SET EXERCISE: The records below are to be quoted in full; please keep every word exact.

Data extracted from a collection:
☆ ☆ ☆ ☆ ☆
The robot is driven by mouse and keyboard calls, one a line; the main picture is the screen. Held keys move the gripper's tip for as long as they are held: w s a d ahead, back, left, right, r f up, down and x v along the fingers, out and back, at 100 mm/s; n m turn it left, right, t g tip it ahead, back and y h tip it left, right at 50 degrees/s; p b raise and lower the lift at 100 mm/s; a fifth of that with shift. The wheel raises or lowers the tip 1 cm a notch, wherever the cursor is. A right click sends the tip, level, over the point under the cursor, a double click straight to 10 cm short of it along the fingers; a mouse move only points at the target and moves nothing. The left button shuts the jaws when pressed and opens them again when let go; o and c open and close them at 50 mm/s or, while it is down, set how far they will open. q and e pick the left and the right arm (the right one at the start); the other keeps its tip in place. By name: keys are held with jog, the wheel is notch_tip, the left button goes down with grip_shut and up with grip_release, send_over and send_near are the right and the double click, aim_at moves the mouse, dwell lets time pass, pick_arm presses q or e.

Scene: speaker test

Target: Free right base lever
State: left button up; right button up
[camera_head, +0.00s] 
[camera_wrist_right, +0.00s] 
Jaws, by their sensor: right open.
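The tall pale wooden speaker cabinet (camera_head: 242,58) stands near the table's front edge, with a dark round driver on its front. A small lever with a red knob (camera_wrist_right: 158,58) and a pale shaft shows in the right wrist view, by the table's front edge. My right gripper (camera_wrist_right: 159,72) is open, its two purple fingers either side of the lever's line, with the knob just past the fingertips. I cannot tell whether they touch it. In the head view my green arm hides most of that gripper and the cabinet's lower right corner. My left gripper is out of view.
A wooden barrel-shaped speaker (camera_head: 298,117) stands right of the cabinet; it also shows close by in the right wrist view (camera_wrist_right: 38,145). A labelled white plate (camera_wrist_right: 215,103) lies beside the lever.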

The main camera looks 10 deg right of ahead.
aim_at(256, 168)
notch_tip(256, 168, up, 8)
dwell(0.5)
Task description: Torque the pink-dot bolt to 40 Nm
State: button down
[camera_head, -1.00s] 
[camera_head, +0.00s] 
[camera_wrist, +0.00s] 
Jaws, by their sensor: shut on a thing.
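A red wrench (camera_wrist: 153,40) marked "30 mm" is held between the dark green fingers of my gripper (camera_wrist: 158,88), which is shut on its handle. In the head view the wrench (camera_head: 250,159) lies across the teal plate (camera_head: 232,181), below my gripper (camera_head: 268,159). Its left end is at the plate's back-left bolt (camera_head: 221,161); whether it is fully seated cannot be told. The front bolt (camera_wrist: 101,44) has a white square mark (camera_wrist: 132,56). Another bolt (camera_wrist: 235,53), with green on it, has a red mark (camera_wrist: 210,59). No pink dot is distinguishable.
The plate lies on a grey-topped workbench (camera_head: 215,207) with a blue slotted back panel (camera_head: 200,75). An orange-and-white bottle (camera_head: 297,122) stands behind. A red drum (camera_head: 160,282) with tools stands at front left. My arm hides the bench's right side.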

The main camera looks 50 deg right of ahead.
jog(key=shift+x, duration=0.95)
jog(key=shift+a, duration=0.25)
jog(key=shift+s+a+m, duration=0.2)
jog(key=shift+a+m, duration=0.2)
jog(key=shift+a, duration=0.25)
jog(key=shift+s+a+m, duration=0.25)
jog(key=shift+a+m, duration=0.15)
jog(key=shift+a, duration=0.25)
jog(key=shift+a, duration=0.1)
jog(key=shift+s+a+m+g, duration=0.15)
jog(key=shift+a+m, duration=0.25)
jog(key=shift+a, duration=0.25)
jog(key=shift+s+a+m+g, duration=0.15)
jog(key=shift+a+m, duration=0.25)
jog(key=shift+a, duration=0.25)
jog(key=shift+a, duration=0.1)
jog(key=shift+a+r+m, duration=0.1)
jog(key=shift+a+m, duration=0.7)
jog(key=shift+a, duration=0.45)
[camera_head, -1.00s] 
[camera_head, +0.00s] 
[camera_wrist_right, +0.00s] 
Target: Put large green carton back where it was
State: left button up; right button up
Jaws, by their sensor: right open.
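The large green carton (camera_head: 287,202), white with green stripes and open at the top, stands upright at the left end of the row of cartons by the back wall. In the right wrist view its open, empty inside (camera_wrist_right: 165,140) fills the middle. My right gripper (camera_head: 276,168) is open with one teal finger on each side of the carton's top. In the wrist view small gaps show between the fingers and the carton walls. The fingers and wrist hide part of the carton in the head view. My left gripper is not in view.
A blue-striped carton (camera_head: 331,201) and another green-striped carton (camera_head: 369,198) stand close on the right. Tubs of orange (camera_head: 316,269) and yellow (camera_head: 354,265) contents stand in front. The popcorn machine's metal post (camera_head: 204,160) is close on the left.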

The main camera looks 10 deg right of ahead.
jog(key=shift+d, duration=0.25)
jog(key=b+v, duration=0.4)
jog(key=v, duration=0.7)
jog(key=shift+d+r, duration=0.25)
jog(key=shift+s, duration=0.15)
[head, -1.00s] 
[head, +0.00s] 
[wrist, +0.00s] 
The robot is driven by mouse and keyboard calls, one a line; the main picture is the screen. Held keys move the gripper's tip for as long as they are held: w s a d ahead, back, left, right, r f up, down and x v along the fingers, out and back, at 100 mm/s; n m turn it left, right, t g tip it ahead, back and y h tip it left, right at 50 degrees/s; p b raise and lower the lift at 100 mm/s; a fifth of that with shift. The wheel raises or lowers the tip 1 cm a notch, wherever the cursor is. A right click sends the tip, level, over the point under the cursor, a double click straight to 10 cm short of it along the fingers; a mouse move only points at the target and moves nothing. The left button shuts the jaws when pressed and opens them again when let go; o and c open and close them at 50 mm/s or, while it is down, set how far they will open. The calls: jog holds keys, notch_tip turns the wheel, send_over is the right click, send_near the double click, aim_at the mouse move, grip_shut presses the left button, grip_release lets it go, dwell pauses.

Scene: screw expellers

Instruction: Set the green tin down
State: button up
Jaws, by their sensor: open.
☆ ☆ ☆ ☆ ☆
ANSWER TO THE PROBLEM:
The robot is driven by mouse and keyboard calls, one a line; the main picture is the screen. Held keys move the gripper's tip for as long as they are held: w s a d ahead, back, left, right, r f up, down and x v along the fingers, out and back, at 100 mm/s; n m turn it left, right, t g tip it ahead, back and y h tip it left, right at 50 degrees/s; p b raise and lower the lift at 100 mm/s; a fifth of that with shift. The wheel raises or lowers the tip 1 cm a notch, wherever the cursor is. A right click sends the tip, level, over the point under the cursor, a double click straight to 10 cm short of it along the fingers; a mouse move only points at the target and moves nothing. The left button shuts the jaws when pressed and opens them again when let go; o and c open and close them at 50 mm/s or, while it is down, set how far they will open. q and e pick the left and the right arm (the right one at the start); the other keeps its tip in place. By name: keys are held with jog, the wheel is notch_tip, the left button goes down with grip_shut and up with grip_release, send_over and send_near are the right and the double click, aim_at moves the mouse, dwell lets time pass, pick_arm presses q or e.

Scene: speaker test

Target: Free right base lever
State: left button up; right button up
[camera_head, +0.00s] 
[camera_wrist_right, +0.00s] 
Jaws, by their sensor: right open.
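The tall pale wooden speaker cabinet (camera_head: 242,58) stands near the table's front edge, with a dark round driver on its front. A small lever with a red knob (camera_wrist_right: 158,58) and a pale shaft shows in the right wrist view, by the table's front edge. My right gripper (camera_wrist_right: 159,72) is open, its two purple fingers either side of the lever's line, with the knob just past the fingertips. I cannot tell whether they touch it. In the head view my green arm hides most of that gripper and the cabinet's lower right corner. My left gripper is out of view.
A wooden barrel-shaped speaker (camera_head: 298,117) stands right of the cabinet; it also shows close by in the right wrist view (camera_wrist_right: 38,145). A labelled white plate (camera_wrist_right: 215,103) lies beside the lever.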

The main camera looks 10 deg right of ahead.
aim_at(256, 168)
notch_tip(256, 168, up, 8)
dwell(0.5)
Task description: Torque the pink-dot bolt to 40 Nm
State: button down
[camera_head, -1.00s] 
[camera_head, +0.00s] 
[camera_wrist, +0.00s] 
Jaws, by their sensor: shut on a thing.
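A red wrench (camera_wrist: 153,40) marked "30 mm" is held between the dark green fingers of my gripper (camera_wrist: 158,88), which is shut on its handle. In the head view the wrench (camera_head: 250,159) lies across the teal plate (camera_head: 232,181), below my gripper (camera_head: 268,159). Its left end is at the plate's back-left bolt (camera_head: 221,161); whether it is fully seated cannot be told. The front bolt (camera_wrist: 101,44) has a white square mark (camera_wrist: 132,56). Another bolt (camera_wrist: 235,53), with green on it, has a red mark (camera_wrist: 210,59). No pink dot is distinguishable.
The plate lies on a grey-topped workbench (camera_head: 215,207) with a blue slotted back panel (camera_head: 200,75). An orange-and-white bottle (camera_head: 297,122) stands behind. A red drum (camera_head: 160,282) with tools stands at front left. My arm hides the bench's right side.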

The main camera looks 50 deg right of ahead.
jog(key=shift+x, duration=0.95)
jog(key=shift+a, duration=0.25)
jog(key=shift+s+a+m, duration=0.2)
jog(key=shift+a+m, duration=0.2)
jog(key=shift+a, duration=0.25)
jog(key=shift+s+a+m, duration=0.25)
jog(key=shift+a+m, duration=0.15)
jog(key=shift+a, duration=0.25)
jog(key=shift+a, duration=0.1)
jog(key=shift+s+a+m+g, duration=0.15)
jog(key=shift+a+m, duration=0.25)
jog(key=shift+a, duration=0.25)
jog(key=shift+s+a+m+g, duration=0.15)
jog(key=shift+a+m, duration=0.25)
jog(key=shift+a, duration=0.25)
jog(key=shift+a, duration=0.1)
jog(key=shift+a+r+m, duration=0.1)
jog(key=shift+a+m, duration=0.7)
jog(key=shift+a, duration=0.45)
[camera_head, -1.00s] 
[camera_head, +0.00s] 
[camera_wrist_right, +0.00s] 
Target: Put large green carton back where it was
State: left button up; right button up
Jaws, by their sensor: right open.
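The large green carton (camera_head: 287,202), white with green stripes and open at the top, stands upright at the left end of the row of cartons by the back wall. In the right wrist view its open, empty inside (camera_wrist_right: 165,140) fills the middle. My right gripper (camera_head: 276,168) is open with one teal finger on each side of the carton's top. In the wrist view small gaps show between the fingers and the carton walls. The fingers and wrist hide part of the carton in the head view. My left gripper is not in view.
A blue-striped carton (camera_head: 331,201) and another green-striped carton (camera_head: 369,198) stand close on the right. Tubs of orange (camera_head: 316,269) and yellow (camera_head: 354,265) contents stand in front. The popcorn machine's metal post (camera_head: 204,160) is close on the left.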

The main camera looks 10 deg right of ahead.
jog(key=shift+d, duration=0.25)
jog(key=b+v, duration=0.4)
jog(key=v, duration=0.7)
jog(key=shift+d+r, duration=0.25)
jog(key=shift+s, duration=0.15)
[head, -1.00s] 
[head, +0.00s] 
[wrist, +0.00s] 
The robot is driven by mouse and keyboard calls, one a line; the main picture is the screen. Held keys move the gripper's tip for as long as they are held: w s a d ahead, back, left, right, r f up, down and x v along the fingers, out and back, at 100 mm/s; n m turn it left, right, t g tip it ahead, back and y h tip it left, right at 50 degrees/s; p b raise and lower the lift at 100 mm/s; a fifth of that with shift. The wheel raises or lowers the tip 1 cm a notch, wherever the cursor is. A right click sends the tip, level, over the point under the cursor, a double click straight to 10 cm short of it along the fingers; a mouse move only points at the target and moves nothing. The left button shuts the jaws when pressed and opens them again when let go; o and c open and close them at 50 mm/s or, while it is down, set how far they will open. The calls: jog holds keys, notch_tip turns the wheel, send_over is the right click, send_near the double click, aim_at the mouse move, grip_shut presses the left button, grip_release lets it go, dwell pauses.

Scene: screw expellers

Instruction: Set the green tin down
State: button up
Jaws, by their sensor: open.

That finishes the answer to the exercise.